Your game seems to suit US courses. Is it tempting to join the PGA Tour?
Tempting, but not that tempting. If you’re going to do it you get into the top 50 and play the WGCs and the Majors. Then perhaps play five or six other events. That’s all I’d do as I wouldn’t want to base myself over there. Not now or ever. Europe is getting stronger all the time – we have the world’s top three – there’s no reason to move.

Do you aim to be in the top 50 by the end of the year?
I’d love to do that. First and foremost it would make my schedule a lot easier and would also get me into the Majors. If it happens, it’s great but if it doesn’t, it doesn’t, I’ll just keep working hard and see where I get to. The ultimate goal is No 1. 
What is holding you back?
My putting. It’s been my weakness for a year or two now and it’s what I’m working on improving. I just need to keep plugging away.

Your power is your biggest asset, isn’t it…
Yes. I just try get the ball down there as far as I can. Luckily I’m not as bad accuracy-wise as some of the longer hitters so it’s one of my strengths. I work hard in the gym to keep it going a long way. 

Your dad is a vicar. How has that affected your personality?
Well I’ve always been a naturally giddy and excitable lad and I’m really enthusiastic about what I do. I’ve been brought up really well and the religious side has had a positive effect. I am religious but I don’t really go [to church] as I am travelling most weeks.
Having three brothers has meant you always want to win too!
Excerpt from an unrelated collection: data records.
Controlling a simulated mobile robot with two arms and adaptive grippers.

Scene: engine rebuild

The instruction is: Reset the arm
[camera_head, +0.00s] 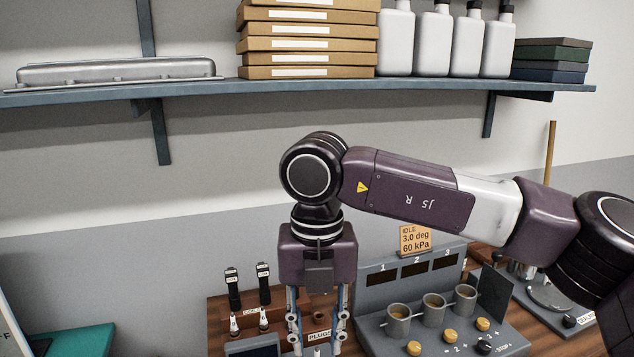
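My right arm comes in from the right and bends down at a round black joint. My right gripper (318,337) points straight down at the bottom edge of the view, over or in front of the wooden plug rack (222,310). Its two fingers are spread apart, so it looks open. A small pale tip shows between the fingers at the frame's edge; I cannot tell whether it is touched. The fingertips are partly cut off by the frame. My left gripper is not in view.
A grey test station (375,283) with three cups and yellow knobs stands right of the gripper. Black-topped plugs (263,282) stand upright at its left. Above, a wall shelf (200,91) holds cardboard boxes (308,45), white bottles (432,45) and a metal cover (115,70).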

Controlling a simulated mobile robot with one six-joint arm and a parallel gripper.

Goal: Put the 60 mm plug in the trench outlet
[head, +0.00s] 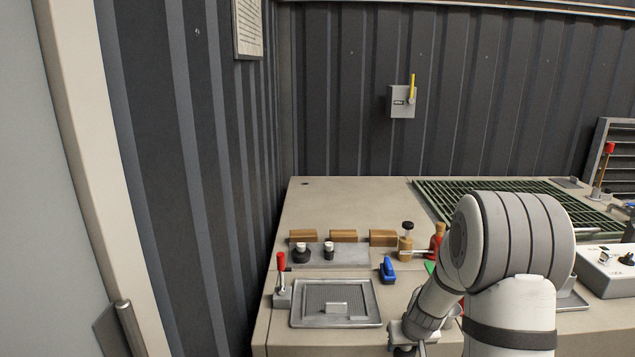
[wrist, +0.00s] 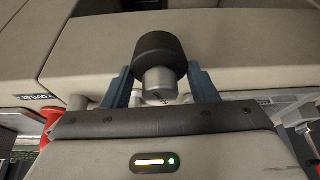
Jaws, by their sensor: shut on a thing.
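In the wrist view my gripper (wrist: 161,88) is shut on a plug (wrist: 160,55) with a wide black rubber head and a grey metal stem; its blue-grey fingers stand on both sides of the stem. I take it for the 60 mm plug, but no size mark is readable. A small label reading OUTLET (wrist: 38,97) shows at the left of the wrist view, on a beige surface. The outlet opening itself does not show clearly. In the head view my arm hides the held plug and most of the gripper. The green trench grating (head: 500,194) lies behind my arm.
Two black-headed plugs (head: 302,253) (head: 329,251) stand on a grey plate with wooden blocks behind. A red-handled lever (head: 281,266), a grey tray (head: 336,316), a blue item (head: 388,270) and bottles (head: 406,243) are nearby. Bare bench lies at the back left.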

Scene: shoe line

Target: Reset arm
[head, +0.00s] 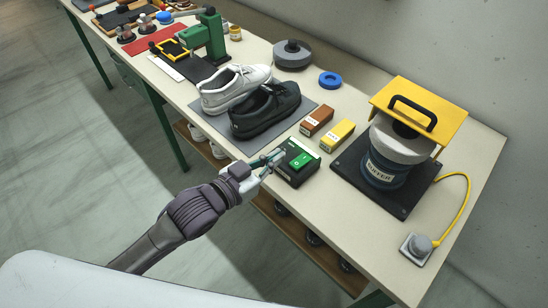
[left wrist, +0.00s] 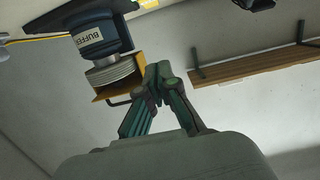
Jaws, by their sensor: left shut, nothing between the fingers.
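My left gripper (head: 276,157) is shut and empty. In the head view its fingertips are at the left side of a black box with a green switch (head: 301,161) near the table's front edge; I cannot tell whether they touch it. In the left wrist view the shut fingers (left wrist: 158,75) point up the picture, with the buffer (left wrist: 95,38) beyond them to the left. My right gripper is in neither view.
The buffer (head: 388,167) with its yellow guard stands on a black base at the right. A white shoe (head: 232,88) and a black shoe (head: 264,108) rest on a grey mat. A brown box (head: 316,121), a yellow box (head: 338,135) and a blue ring (head: 329,79) lie nearby.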

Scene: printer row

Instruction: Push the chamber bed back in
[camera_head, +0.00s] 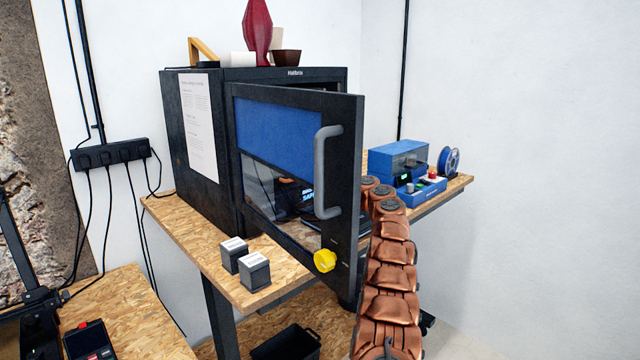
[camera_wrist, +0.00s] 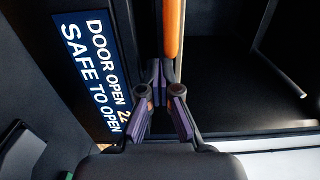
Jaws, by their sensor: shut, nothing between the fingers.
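The printer (camera_head: 200,135) is a black cabinet on a chipboard bench, its door (camera_head: 352,215) swung open towards me. In the head view the door hides my gripper and most of the chamber. In the wrist view my gripper (camera_wrist: 160,88) is shut and empty, with purple pads. An orange bar (camera_wrist: 172,28) with a pale strip beside it lies just beyond the fingertips. It looks like the front edge of the chamber bed, but I cannot tell how far out the bed is. The dark chamber interior (camera_wrist: 225,85) is to its right. I cannot tell whether the fingertips touch the bar.
A screen (camera_wrist: 90,70) reading "DOOR OPEN SAFE TO OPEN" is left of my fingers. Two small grey boxes (camera_head: 254,271) stand at the bench front. A blue machine (camera_head: 398,160) stands right of the printer.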

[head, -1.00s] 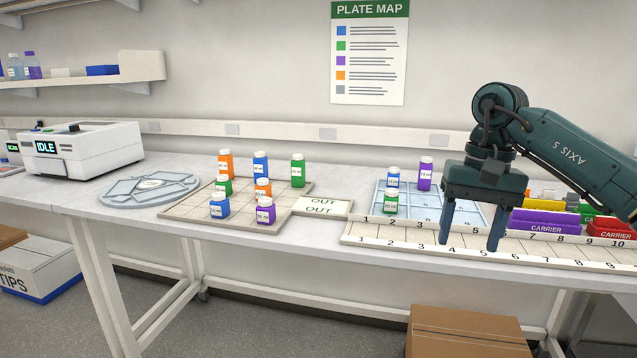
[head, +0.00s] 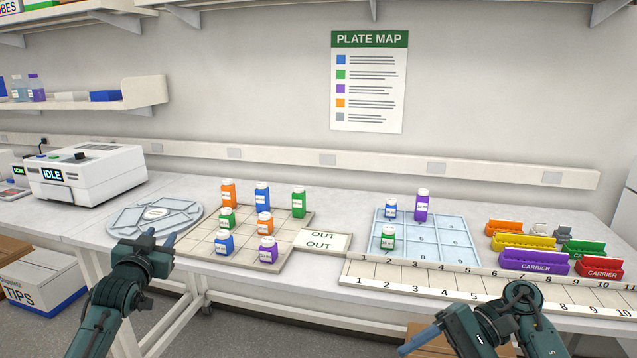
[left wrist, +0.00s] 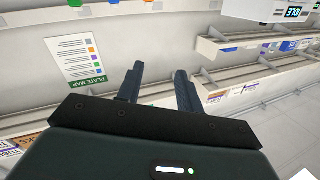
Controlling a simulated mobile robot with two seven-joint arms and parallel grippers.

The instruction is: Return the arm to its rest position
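My left gripper (head: 162,236) is in the lower left of the head view, in front of the bench's front edge and below the round light-blue tray. In the left wrist view its two fingers (left wrist: 158,78) stand apart with nothing between them, so it is open and empty. My right gripper (head: 422,338) is low in the head view, in front of the numbered rail. One bluish finger of it points left. Its other finger cannot be made out, so its opening is unclear, and I see nothing held.
Several bottles stand on the beige grid mat (head: 190,242). Three bottles stand in the blue numbered tray (head: 455,250). The numbered rail (head: 425,275) runs along the front edge, with colored carriers behind it. A white IDLE device (head: 100,175) stands at left.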

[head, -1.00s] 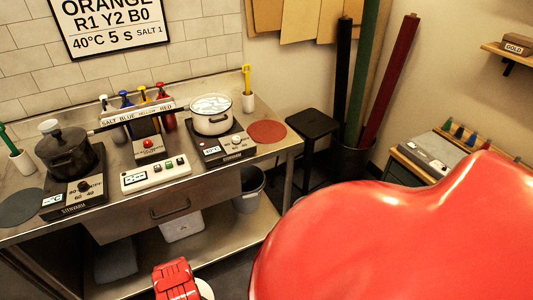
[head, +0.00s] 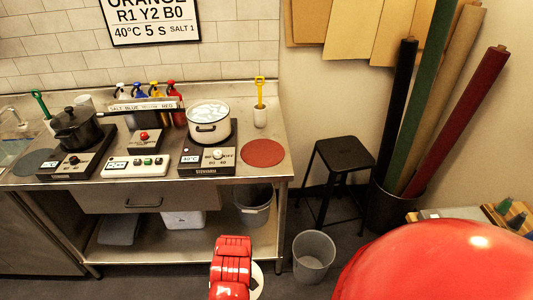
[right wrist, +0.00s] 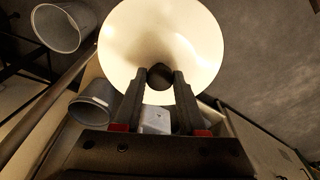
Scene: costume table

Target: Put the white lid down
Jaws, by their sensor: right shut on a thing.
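The white lid (right wrist: 160,32) fills the upper middle of the right wrist view, its dark knob (right wrist: 160,77) between my right gripper's fingers (right wrist: 160,82). My right gripper is shut on that knob. In the head view only a sliver of the lid (head: 257,282) shows beside my red arm at the bottom, in front of and lower than the steel table (head: 272,167). A white pot (head: 208,132) stands uncovered on the right hotplate, with pale contents. My left gripper is in neither view.
A round red mat (head: 263,153) lies bare right of the right hotplate; a grey mat (head: 37,162) lies at the left. A black pot (head: 76,130) stands on the left hotplate. A black stool (head: 343,156) and grey bin (head: 314,257) stand right of the table.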

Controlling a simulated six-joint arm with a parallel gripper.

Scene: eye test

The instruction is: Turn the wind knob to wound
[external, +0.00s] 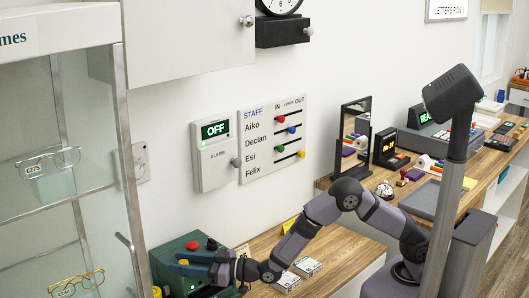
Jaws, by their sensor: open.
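No knob in view carries a readable "wind" or "wound" label. A grey knob (308,31) sticks out of the right end of the dark box (283,32) under the wall clock (279,5); I cannot tell whether it is the wind knob, or its setting. My gripper (188,264) is low at the left, open, with blue-grey fingers pointing left. It is in front of a dark green box (178,246) with a red button (193,246) and a small yellow part (183,262) by the fingers. Contact is unclear. It is far below the clock.
A white alarm panel (212,155) reads OFF, beside a staff board (272,137) with coloured sliders. A glass cabinet (60,170) stands at left. A wall cupboard (185,40) hangs above. Small boxes (306,267) lie on the wooden counter (345,250). A mirror (352,135) stands further right.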

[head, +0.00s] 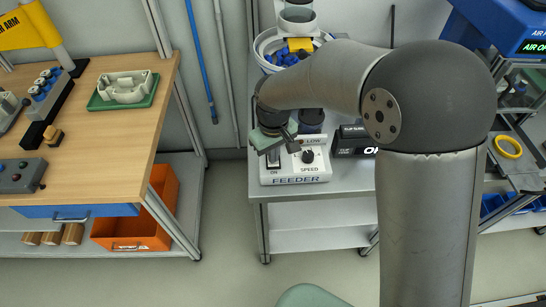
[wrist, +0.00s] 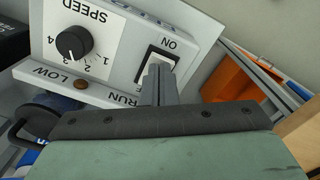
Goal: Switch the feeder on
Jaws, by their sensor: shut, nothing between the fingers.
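The feeder's control box (head: 318,172) is white, labelled FEEDER, and stands at the table's front edge in the head view. Its rocker switch (wrist: 162,63) is white in a dark frame, with ON printed at one end. My gripper (wrist: 158,78) is shut and empty, its fingertips over the switch's other end, hiding that end. I cannot tell whether they touch it or which way the rocker is tipped. In the head view my gripper (head: 290,143) is just above the box. The speed knob (wrist: 74,42) and a small amber-brown lamp (wrist: 81,84) are beside the switch.
A feeder bowl (head: 265,47) with blue parts is behind my arm. A black box (head: 352,140) with white lettering stands right of the control box, partly hidden. A wooden bench (head: 120,160) is at left, with an orange bin (head: 165,205) below. The aisle floor between is clear.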

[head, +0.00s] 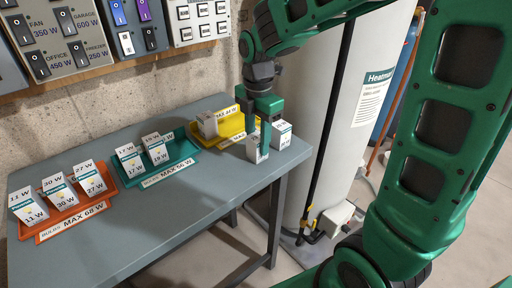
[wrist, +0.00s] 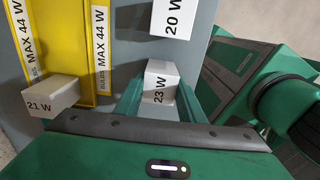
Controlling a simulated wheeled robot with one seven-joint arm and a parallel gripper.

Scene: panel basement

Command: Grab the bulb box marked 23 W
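The white bulb box marked 23 W (wrist: 160,85) stands upright between the teal fingers of my gripper (wrist: 162,97) in the wrist view. One finger is on each side of it, and the fingers look spread. Whether they touch the box is hard to tell. In the head view my gripper (head: 264,116) points down at the table's right end. The box just below it at the front left (head: 257,148) looks like the 23 W one; its label is unreadable there. A box marked 20 W (wrist: 174,17) stands close by, to the right in the head view (head: 282,138).
A yellow tray (wrist: 68,30) marked MAX 44 W lies beside, holding a box marked 21 W (wrist: 52,96). A teal tray (head: 193,148) and an orange tray (head: 23,233) with boxes stand further left on the grey table (head: 160,215). A white tank (head: 335,110) stands right of the table.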

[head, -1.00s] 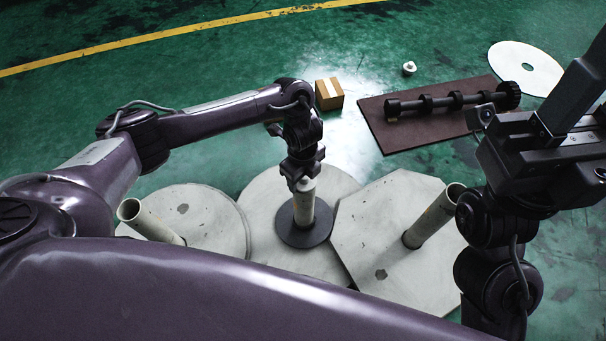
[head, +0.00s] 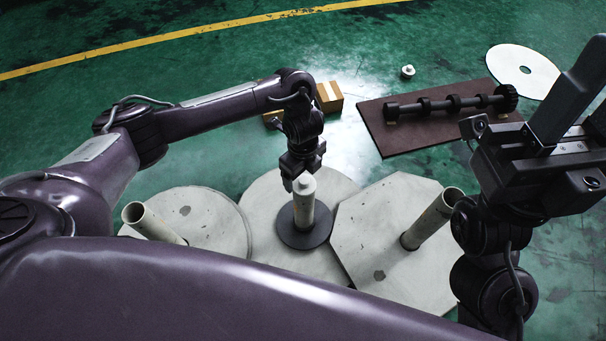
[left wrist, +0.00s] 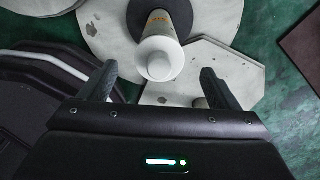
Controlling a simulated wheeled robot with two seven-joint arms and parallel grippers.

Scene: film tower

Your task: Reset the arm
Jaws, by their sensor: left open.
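My left gripper (head: 296,180) is open near the top of the middle post (head: 304,210), which has a pale cap and stands upright through a dark disc (head: 290,236) on a round pale base (head: 262,196). In the left wrist view, the open fingers (left wrist: 160,84) lie either side of the capped post (left wrist: 158,55), with visible gaps and no grip on it. My right gripper (head: 572,105) is at the right edge, partly cut off; its jaw opening is unclear.
A left post (head: 150,222) and a right post (head: 432,218) stand on pale bases. Beyond are a cardboard box (head: 329,96), a small white part (head: 407,71), a dark shaft (head: 450,103) on a brown mat (head: 385,138) and a white disc (head: 540,68). Green floor beyond is mostly clear.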

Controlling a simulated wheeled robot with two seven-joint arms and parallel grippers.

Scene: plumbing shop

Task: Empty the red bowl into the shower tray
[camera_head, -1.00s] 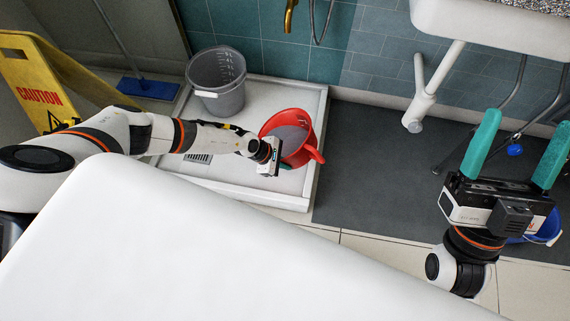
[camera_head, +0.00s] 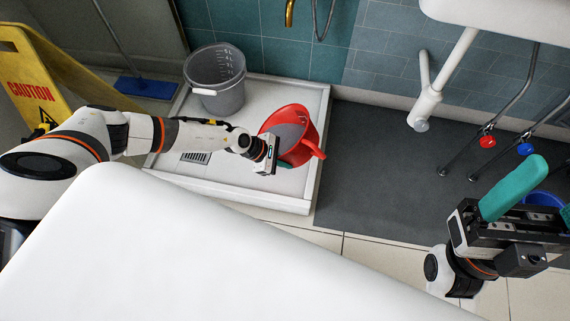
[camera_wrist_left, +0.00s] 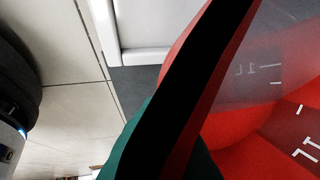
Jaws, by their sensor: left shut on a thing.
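The red bowl (camera_head: 309,140) is over the right part of the white shower tray (camera_head: 262,199), with its mouth tilted toward the wall and left. A grey, water-like surface shows inside it. My left gripper (camera_head: 282,164) is shut on the bowl's near side. In the left wrist view the bowl (camera_wrist_left: 255,140) fills the right side, with litre marks on its inner wall and a greyish see-through area. A teal finger and a dark band cross that view. My right gripper (camera_head: 538,200) is empty at the far right, its teal fingers apart, one cut by the frame edge.
A grey bucket (camera_head: 216,82) stands in the tray's back left, with a drain grate (camera_head: 196,157) in front. A white surface (camera_head: 200,255) fills the foreground. Sink pipes (camera_head: 432,100) hang at right.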

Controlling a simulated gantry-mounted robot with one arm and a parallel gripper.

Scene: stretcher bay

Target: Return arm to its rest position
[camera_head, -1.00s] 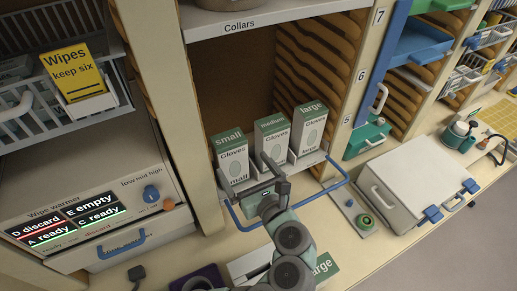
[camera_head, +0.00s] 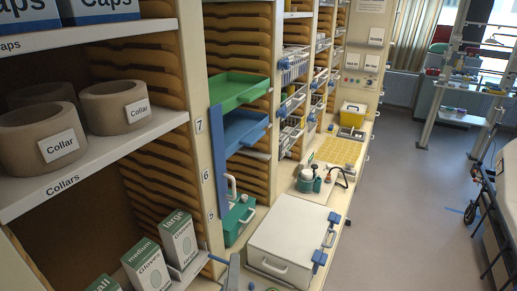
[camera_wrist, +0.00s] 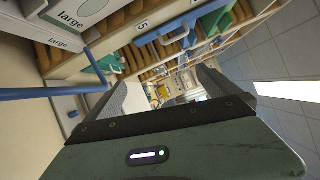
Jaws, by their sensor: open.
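My gripper shows in the wrist view (camera_wrist: 165,98), with its two grey fingers apart and nothing between them. Past the fingers lie the shelves and the counter, seen sideways. In the head view my gripper is out of the picture. The glove boxes stand in a row at the lower left of the head view: large (camera_head: 178,238), medium (camera_head: 147,266) and a cut-off small one (camera_head: 103,285). In the wrist view the large box (camera_wrist: 75,14) is at the upper left, beside the blue rail (camera_wrist: 50,92), apart from my gripper.
A white case (camera_head: 292,235) with blue latches stands on the counter. A teal box (camera_head: 238,222) sits behind it, below green (camera_head: 240,90) and blue (camera_head: 243,132) trays. Collars (camera_head: 42,138) fill the left shelf. The floor (camera_head: 400,210) at the right is open, with a stretcher at its edge.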

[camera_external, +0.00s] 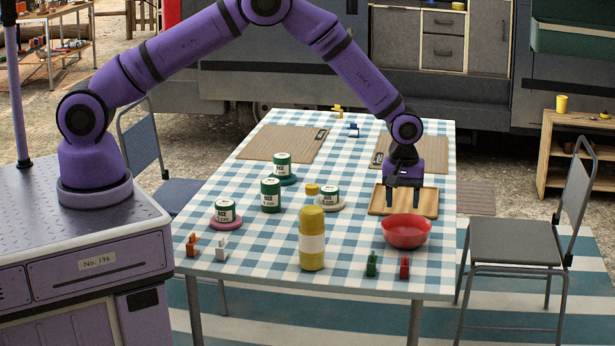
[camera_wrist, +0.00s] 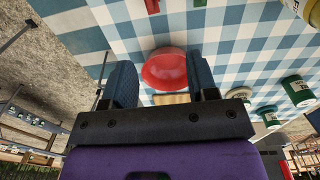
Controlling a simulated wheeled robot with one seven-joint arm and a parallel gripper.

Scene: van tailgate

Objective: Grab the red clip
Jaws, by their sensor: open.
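The red clip (camera_external: 405,267) stands near the front right edge of the table, just in front of the red bowl. It also shows in the wrist view at the top edge, partly cut off (camera_wrist: 152,6). A green clip (camera_external: 372,264) stands just left of it, and also shows in the wrist view (camera_wrist: 199,3). My gripper (camera_external: 403,207) points down over the wooden tray, behind the red bowl, and is apart from the red clip. In the wrist view its two fingers (camera_wrist: 163,82) are spread with nothing held between them.
The red bowl (camera_external: 407,233) stands between my gripper and the red clip. A wooden tray (camera_external: 428,203) lies behind the bowl. A yellow bottle (camera_external: 312,240) and several green-and-white cans (camera_external: 270,196) stand to the left. White (camera_external: 221,248) and orange (camera_external: 192,245) clips stand at the front left.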

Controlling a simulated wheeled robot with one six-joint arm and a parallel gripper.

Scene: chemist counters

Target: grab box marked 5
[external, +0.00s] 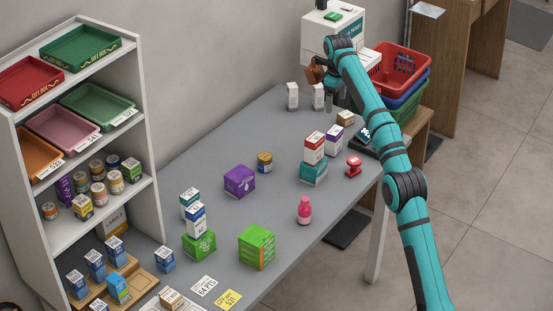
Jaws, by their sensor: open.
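Two small upright white boxes stand at the far end of the grey counter, a left one (292,97) and a right one (318,92). Their markings are too small to read, so I cannot tell which box is marked 5. My gripper (324,100) is open and low at the right white box, its fingers close to that box. I cannot tell whether they touch it or stand around it. The left white box stands a short way left of the gripper, clear of it.
Shelves (150,150) stand left.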

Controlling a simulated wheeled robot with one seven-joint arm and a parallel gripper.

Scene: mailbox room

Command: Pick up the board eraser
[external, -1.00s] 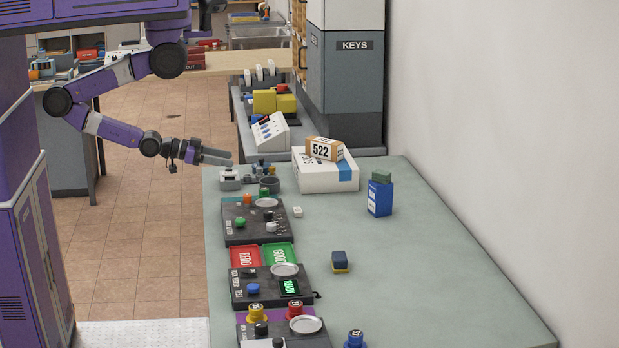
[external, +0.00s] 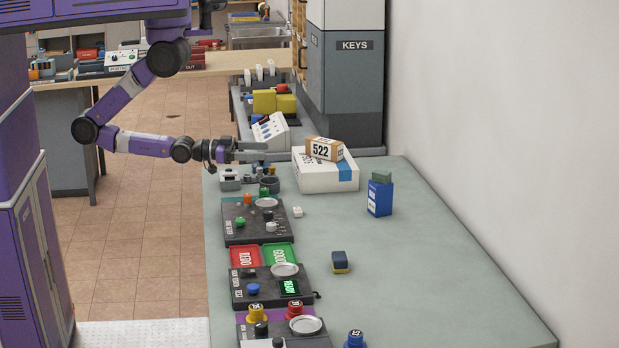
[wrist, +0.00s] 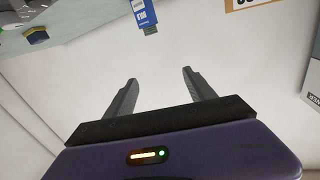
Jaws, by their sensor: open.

Is the party lifestyle tempting?
No. As a professional you need to realise what you want from the game and, as good as a lifestyle as it is, you’re still working and you don’t turn up to work drunk. I enjoy myself on time off but it’s strictly hard work in the season.
 
Did you enjoy the Walker Cup?
The Walker Cup is just a token at the end of an amateur career in my eyes, although a very good one, and it doesn’t really help develop you. The EGU, however, played a massive part. They are excellent. I’ve been with my coach Graham since I was 15 and we have a fantastic relationship.